> _Exercise requirements_
Transcribe every line exactly. Leave the pictures behind.

> _Supplied data_
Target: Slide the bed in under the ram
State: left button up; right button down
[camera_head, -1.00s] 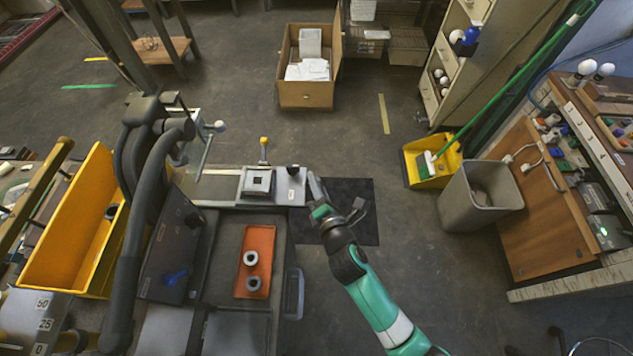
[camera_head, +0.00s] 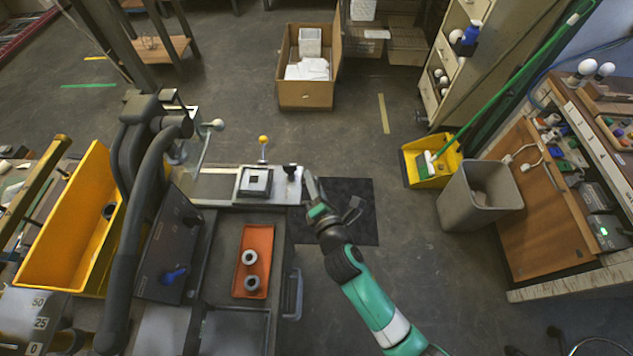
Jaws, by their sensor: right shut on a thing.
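The bed (camera_head: 275,186) is a pale metal slide plate on a rail (camera_head: 214,184). It carries a square dark-centred fixture (camera_head: 256,181) and a black knob (camera_head: 290,170) at its right end. My right gripper (camera_head: 309,187) is at the bed's right end and is shut on it; the exact contact is too small to make out. A crank with a pale ball (camera_head: 218,124) stands left of the bed, beside dark machinery. The ram is not clearly visible behind that machinery. My left gripper is not in view.
An orange tray (camera_head: 262,238) with two grey rings lies in front of the rail. A yellow-knobbed lever (camera_head: 263,140) stands just behind the bed. A yellow bin (camera_head: 73,225) is at the left. A dark floor mat (camera_head: 359,225) lies right of the bench.

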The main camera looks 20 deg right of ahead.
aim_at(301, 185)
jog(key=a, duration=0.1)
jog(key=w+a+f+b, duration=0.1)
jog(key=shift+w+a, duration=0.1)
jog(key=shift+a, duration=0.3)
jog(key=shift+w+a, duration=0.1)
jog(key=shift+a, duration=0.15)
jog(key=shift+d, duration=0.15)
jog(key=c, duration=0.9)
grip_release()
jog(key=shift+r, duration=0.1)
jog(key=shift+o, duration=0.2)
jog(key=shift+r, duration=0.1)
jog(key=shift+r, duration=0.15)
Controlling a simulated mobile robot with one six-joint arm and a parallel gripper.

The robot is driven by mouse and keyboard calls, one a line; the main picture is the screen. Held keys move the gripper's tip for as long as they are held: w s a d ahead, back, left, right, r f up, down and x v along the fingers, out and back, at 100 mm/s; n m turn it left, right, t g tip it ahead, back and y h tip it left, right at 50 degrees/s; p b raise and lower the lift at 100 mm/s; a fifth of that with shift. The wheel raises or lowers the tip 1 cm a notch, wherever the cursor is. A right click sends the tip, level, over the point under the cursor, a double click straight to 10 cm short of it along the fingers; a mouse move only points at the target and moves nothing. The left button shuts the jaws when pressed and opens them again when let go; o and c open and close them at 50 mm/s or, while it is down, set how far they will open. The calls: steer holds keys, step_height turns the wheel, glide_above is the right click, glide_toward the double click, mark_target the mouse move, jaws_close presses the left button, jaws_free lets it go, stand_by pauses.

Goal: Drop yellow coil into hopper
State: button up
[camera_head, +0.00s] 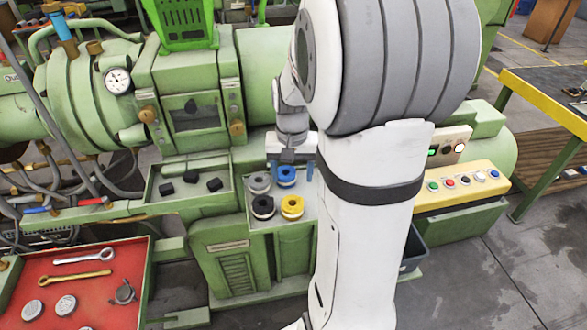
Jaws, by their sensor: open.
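The yellow coil (292,207) lies on a small green-rimmed tray (294,233) on the machine, at the front right of a group of coils. The hopper (186,22) is a bright green slotted bin on top of the green extruder, at the upper left. My gripper (290,175) is open, with its blue fingertips above and around the blue coil at the back right of the group. I cannot tell whether the fingers touch that coil. The yellow coil is just in front of the gripper and nothing is held.
A grey coil (259,183) and a black coil (263,207) sit left of the blue coil (287,176) and yellow coil. A left tray (212,202) holds black blocks. A red tool tray (78,285) is at lower left.

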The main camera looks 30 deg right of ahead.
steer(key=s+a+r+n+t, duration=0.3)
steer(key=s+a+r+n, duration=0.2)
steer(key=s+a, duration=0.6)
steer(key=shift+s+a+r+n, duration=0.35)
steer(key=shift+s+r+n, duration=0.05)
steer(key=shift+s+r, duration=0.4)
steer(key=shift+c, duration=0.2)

> _Written solution_
Target: Slide the bed in under the ram
State: left button up; right button down
[camera_head, -1.00s] 
[camera_head, +0.00s] 
Jaws, by their sensor: right shut on a thing.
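The bed (camera_head: 275,186) is a pale metal slide plate on a rail (camera_head: 214,184). It carries a square dark-centred fixture (camera_head: 256,181) and a black knob (camera_head: 290,170) at its right end. My right gripper (camera_head: 309,187) is at the bed's right end and is shut on it; the exact contact is too small to make out. A crank with a pale ball (camera_head: 218,124) stands left of the bed, beside dark machinery. The ram is not clearly visible behind that machinery. My left gripper is not in view.
An orange tray (camera_head: 262,238) with two grey rings lies in front of the rail. A yellow-knobbed lever (camera_head: 263,140) stands just behind the bed. A yellow bin (camera_head: 73,225) is at the left. A dark floor mat (camera_head: 359,225) lies right of the bench.

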The main camera looks 20 deg right of ahead.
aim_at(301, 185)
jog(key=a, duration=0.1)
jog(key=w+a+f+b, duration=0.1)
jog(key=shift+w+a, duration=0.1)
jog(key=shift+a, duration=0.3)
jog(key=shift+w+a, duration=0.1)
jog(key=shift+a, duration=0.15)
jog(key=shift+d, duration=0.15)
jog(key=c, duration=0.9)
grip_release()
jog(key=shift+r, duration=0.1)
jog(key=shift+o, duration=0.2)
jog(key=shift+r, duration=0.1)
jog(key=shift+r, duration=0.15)
Controlling a simulated mobile robot with one six-joint arm and a parallel gripper.

The robot is driven by mouse and keyboard calls, one a line; the main picture is the screen. Held keys move the gripper's tip for as long as they are held: w s a d ahead, back, left, right, r f up, down and x v along the fingers, out and back, at 100 mm/s; n m turn it left, right, t g tip it ahead, back and y h tip it left, right at 50 degrees/s; p b raise and lower the lift at 100 mm/s; a fifth of that with shift. The wheel raises or lowers the tip 1 cm a notch, wherever the cursor is. A right click sends the tip, level, over the point under the cursor, a double click straight to 10 cm short of it along the fingers; a mouse move only points at the target and moves nothing. The left button shuts the jaws when pressed and opens them again when let go; o and c open and close them at 50 mm/s or, while it is down, set how far they will open. The calls: steer holds keys, step_height turns the wheel, glide_above is the right click, glide_toward the double click, mark_target the mouse move, jaws_close presses the left button, jaws_free lets it go, stand_by pauses.

Goal: Drop yellow coil into hopper
State: button up
[camera_head, +0.00s] 
Jaws, by their sensor: open.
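The yellow coil (292,207) lies on a small green-rimmed tray (294,233) on the machine, at the front right of a group of coils. The hopper (186,22) is a bright green slotted bin on top of the green extruder, at the upper left. My gripper (290,175) is open, with its blue fingertips above and around the blue coil at the back right of the group. I cannot tell whether the fingers touch that coil. The yellow coil is just in front of the gripper and nothing is held.
A grey coil (259,183) and a black coil (263,207) sit left of the blue coil (287,176) and yellow coil. A left tray (212,202) holds black blocks. A red tool tray (78,285) is at lower left.

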The main camera looks 30 deg right of ahead.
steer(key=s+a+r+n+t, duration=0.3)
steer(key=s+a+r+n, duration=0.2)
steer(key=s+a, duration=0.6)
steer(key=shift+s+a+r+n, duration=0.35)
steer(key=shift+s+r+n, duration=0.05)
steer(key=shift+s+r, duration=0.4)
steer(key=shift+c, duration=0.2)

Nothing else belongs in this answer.